Required task — The listing below holds a line with "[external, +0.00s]" and a later line with "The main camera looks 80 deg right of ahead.". Write out those two lines and every line between them, exactly, and nothing else.

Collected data
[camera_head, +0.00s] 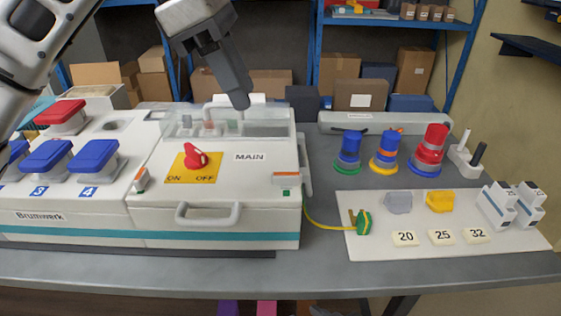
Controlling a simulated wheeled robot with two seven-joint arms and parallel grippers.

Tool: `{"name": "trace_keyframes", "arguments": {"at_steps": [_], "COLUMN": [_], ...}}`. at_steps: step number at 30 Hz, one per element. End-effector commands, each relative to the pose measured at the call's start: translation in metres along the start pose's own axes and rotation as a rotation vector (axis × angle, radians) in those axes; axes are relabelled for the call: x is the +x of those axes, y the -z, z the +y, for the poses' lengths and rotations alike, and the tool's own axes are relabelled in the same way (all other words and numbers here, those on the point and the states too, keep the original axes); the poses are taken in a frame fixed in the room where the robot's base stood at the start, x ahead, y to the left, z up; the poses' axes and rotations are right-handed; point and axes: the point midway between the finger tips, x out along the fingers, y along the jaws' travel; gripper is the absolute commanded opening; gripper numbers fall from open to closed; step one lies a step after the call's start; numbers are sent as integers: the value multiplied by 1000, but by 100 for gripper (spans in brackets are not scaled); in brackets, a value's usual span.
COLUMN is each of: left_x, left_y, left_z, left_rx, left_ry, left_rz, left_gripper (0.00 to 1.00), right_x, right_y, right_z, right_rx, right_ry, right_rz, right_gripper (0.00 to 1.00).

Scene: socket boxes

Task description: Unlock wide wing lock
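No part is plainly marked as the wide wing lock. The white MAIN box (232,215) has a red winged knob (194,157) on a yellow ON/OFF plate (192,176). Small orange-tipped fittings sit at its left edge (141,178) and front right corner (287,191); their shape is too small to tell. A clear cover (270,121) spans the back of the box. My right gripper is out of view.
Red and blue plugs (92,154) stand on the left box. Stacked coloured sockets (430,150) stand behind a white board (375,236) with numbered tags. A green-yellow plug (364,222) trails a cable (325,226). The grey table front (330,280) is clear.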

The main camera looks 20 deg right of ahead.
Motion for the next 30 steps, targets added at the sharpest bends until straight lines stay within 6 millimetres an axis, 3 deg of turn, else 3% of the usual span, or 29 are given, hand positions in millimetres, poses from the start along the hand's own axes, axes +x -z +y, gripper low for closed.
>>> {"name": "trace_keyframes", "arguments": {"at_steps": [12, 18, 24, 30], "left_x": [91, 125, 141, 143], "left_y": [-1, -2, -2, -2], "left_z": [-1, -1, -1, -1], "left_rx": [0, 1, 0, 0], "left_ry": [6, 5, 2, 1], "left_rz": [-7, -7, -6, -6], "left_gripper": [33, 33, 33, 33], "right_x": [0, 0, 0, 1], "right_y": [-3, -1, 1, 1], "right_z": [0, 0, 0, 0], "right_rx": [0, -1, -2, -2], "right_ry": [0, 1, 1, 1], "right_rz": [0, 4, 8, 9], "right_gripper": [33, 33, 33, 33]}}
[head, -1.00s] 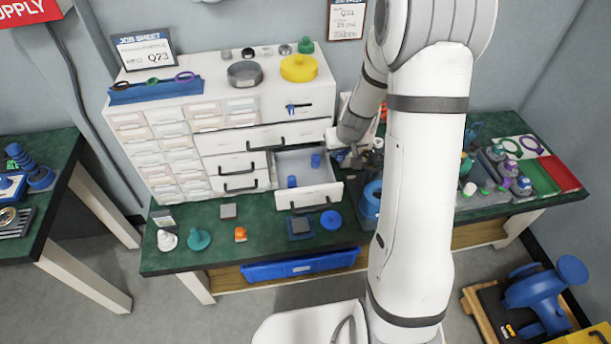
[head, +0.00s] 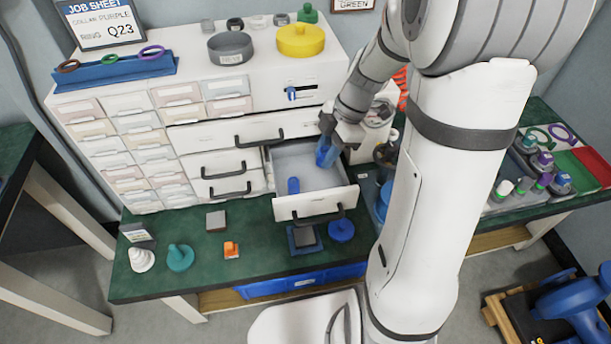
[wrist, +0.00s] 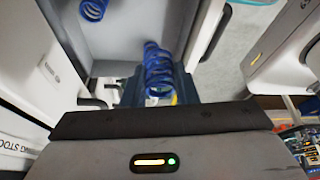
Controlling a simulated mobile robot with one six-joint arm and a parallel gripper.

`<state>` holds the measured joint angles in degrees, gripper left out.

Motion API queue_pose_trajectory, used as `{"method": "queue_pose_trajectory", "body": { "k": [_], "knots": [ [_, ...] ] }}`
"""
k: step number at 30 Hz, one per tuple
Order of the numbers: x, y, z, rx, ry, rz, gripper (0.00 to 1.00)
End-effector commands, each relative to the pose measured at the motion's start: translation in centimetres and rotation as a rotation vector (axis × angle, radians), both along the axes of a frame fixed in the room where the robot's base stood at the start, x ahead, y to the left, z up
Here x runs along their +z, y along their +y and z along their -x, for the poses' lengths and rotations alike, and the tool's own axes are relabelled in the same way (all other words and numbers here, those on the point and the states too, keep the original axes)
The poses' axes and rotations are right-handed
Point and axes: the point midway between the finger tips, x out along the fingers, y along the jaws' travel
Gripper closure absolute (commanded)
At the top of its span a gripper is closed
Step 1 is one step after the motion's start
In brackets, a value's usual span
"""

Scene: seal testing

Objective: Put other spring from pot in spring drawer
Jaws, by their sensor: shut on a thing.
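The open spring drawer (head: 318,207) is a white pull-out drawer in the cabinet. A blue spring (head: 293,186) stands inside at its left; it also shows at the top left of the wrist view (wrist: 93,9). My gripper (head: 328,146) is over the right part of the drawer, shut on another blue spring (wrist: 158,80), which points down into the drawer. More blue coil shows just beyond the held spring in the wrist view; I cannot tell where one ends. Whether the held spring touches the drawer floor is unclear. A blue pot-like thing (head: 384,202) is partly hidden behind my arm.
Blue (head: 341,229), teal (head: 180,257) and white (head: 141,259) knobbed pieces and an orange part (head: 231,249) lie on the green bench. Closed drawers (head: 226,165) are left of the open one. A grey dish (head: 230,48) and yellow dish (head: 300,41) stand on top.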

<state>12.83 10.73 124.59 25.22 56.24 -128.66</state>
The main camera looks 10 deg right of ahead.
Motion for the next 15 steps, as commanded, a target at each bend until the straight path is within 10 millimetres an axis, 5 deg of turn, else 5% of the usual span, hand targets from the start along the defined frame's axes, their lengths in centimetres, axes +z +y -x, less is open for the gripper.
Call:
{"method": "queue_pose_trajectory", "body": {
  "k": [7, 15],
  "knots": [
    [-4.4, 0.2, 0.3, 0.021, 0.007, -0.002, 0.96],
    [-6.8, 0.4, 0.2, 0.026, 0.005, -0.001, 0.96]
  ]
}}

==

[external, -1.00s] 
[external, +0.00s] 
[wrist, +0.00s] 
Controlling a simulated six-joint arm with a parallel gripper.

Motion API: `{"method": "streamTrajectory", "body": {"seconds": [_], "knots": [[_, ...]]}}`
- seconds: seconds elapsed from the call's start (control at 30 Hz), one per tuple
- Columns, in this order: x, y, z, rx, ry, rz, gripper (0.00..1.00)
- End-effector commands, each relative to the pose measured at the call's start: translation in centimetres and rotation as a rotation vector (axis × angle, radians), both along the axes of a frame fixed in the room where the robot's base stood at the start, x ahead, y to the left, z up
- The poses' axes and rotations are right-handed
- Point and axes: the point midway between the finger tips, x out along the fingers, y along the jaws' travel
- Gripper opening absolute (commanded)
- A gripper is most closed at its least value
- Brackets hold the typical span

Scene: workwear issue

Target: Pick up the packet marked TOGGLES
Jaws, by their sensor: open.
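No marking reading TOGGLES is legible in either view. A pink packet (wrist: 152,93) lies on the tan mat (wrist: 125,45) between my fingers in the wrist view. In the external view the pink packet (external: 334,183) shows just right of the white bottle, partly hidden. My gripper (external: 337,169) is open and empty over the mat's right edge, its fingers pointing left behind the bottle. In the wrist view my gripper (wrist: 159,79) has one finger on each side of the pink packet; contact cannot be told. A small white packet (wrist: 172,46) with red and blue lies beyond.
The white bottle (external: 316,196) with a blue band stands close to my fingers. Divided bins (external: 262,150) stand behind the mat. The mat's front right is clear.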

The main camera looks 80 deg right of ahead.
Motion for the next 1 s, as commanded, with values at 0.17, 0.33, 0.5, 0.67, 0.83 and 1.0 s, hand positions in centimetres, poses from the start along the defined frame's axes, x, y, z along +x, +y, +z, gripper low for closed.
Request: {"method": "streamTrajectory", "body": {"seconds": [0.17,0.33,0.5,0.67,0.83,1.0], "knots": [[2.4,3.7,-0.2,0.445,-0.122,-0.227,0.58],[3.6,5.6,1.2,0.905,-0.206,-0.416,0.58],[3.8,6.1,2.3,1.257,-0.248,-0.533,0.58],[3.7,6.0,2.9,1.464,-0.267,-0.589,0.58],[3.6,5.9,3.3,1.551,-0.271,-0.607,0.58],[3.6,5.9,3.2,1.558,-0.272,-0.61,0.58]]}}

* * *

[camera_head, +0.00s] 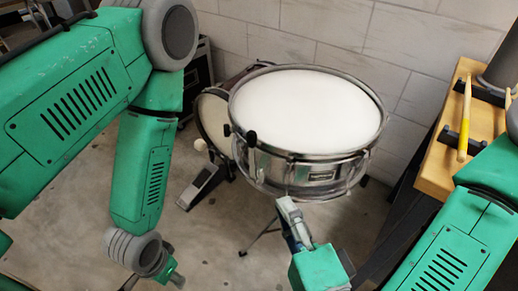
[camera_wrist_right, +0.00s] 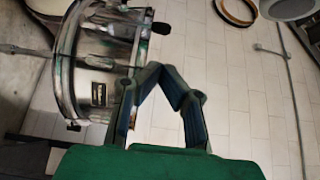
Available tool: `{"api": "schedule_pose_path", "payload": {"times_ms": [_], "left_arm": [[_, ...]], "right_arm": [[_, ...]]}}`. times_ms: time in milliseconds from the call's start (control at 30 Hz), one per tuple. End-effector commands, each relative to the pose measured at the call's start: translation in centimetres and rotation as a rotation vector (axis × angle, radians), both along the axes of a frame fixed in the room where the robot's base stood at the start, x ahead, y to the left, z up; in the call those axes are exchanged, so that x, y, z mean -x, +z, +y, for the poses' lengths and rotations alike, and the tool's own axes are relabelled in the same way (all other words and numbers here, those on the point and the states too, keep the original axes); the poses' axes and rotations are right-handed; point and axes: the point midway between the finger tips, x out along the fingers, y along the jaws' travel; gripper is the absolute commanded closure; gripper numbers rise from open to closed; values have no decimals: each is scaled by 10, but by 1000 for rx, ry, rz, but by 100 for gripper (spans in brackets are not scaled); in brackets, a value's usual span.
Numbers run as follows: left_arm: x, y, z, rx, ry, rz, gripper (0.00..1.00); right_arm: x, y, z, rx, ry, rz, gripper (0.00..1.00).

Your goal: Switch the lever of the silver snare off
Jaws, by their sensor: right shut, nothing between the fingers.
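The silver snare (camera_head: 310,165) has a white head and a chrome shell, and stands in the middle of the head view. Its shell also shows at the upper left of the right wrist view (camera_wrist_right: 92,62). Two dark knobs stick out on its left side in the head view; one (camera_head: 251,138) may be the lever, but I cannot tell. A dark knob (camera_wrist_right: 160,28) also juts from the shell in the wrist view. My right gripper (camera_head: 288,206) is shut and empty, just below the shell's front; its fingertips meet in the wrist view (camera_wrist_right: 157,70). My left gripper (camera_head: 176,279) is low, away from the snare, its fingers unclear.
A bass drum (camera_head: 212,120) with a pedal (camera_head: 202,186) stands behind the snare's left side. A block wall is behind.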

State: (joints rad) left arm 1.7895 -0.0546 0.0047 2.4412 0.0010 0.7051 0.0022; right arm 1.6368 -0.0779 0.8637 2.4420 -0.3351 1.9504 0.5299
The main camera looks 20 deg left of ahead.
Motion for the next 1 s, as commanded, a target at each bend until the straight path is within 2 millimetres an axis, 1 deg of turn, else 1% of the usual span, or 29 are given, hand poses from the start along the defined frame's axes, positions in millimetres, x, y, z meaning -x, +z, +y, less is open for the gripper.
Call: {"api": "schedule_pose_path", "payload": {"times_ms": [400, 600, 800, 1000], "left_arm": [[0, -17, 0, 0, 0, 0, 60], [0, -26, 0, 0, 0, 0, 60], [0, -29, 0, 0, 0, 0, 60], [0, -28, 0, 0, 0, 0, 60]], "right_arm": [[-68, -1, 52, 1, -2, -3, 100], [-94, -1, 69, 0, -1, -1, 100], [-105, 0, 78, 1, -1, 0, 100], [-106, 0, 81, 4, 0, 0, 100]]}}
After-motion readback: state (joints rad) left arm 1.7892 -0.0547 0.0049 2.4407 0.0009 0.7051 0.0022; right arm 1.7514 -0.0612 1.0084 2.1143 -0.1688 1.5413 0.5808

Written reply —
[external, +0.00s] 
[wrist, +0.00s] 
Controlling a simulated six-joint arm with a parallel gripper.

Motion API: `{"method": "streamTrajectory", "body": {"seconds": [_], "knots": [[_, ...]]}}`
- seconds: seconds elapsed from the call's start (control at 30 Hz), one per tuple
- Columns, in this order: x, y, z, rx, ry, rz, gripper (0.00..1.00)
- End-effector commands, each relative to the pose measured at the call's start: translation in centimetres and rotation as a rotation vector (axis × angle, radians), both along the axes of a frame fixed in the room where the robot's base stood at the start, x ahead, y to the left, z up
- The poses' axes and rotations are right-handed
- Point and axes: the point midway between the finger tips, x out along the fingers, y along the jaws' travel
- Gripper opening absolute (commanded)
- A gripper is most closed at its least value
- Brackets hold the typical span

Scene: workwear issue

Target: Pick up the packet marked TOGGLES
Jaws, by their sensor: open.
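No marking reading TOGGLES is legible in either view. A pink packet (wrist: 152,93) lies on the tan mat (wrist: 125,45) between my fingers in the wrist view. In the external view the pink packet (external: 334,183) shows just right of the white bottle, partly hidden. My gripper (external: 337,169) is open and empty over the mat's right edge, its fingers pointing left behind the bottle. In the wrist view my gripper (wrist: 159,79) has one finger on each side of the pink packet; contact cannot be told. A small white packet (wrist: 172,46) with red and blue lies beyond.
The white bottle (external: 316,196) with a blue band stands close to my fingers. Divided bins (external: 262,150) stand behind the mat. The mat's front right is clear.

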The main camera looks 80 deg right of ahead.

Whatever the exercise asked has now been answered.